豪ニューサウスウェールズ大学、超薄膜MOF触媒による安価な水素製造法を開発

豪ニューサウスウェールズ大学(UNSW)の研究チームは、水の電気分解による水素製造装置のコストを低減できる超薄膜触媒を発明した。

次世代のクリーンエネルギーとして注目される水素だが、水の電気分解による工業生産には、プラチナやルテニウム、イリジウムなどの高価な金属を使った高効率の触媒が必要で、製造コストが高いという課題がある。UNSWの研究チームは、ニッケル、鉄、銅など安価な金属を使う金属有機構造体(MOF:Metal Organic Frameworks)を使う触媒の製造に成功した。この研究成果は『Nature Communications』誌に6月5日付けで掲載された。

UNSWでこの研究チームをリードするChuan Zhao准教授によると、水の電気分解には通常2種類の異なる触媒が必要だが、この触媒は1つですべての反応を促進することができるという。
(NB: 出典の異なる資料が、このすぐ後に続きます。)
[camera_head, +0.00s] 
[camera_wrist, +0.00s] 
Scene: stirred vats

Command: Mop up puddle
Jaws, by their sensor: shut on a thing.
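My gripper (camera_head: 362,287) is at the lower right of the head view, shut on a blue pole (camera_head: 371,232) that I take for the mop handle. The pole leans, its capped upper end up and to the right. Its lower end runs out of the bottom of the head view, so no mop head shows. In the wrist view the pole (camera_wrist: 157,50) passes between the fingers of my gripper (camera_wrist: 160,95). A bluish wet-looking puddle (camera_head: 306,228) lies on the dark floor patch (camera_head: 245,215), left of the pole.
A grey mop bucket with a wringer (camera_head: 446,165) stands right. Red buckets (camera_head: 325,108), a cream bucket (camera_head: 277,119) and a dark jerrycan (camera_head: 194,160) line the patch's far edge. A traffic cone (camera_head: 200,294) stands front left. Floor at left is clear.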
MOFでコーティングした多孔質電極をナノサイズの厚さにスライスしたこの触媒が示した導電性と水の分解効率のデータは、予想を大きく超えるものだった。

通常MOFはバルクパウダー(固体粉末)として製造されるが、バルクの特性としては導電性が悪いため、水の電気分解のような電気化学反応用途には不向きと考えられていた。加えて、触媒反応を起こす部位が細孔の奥にあるため、水分子が触媒に接触しにくいという問題があった。

Zhao准教授らの研究チームは、MOF触媒をコーティングした電極をナノメートルの厚さにスライスして細孔を露出させ、ナノシートアレイとすることで、導電性と触媒への接触という大きな課題を解決した。

「これは画期的な発見だ。この触媒によりMOFが高い導電性を示しうることを証明できた」とZhao准教授。「MOFは、燃料貯蔵、薬剤投与、カーボン吸着など様々な用途への可能性を秘めていると言われている。今回の発見でMOFに高い導電性を持たせられることがわかり、これら安価な材料を電気的な触媒だけでなく幅広い用途にも応用できることを示している」と、その研究成果を説明する。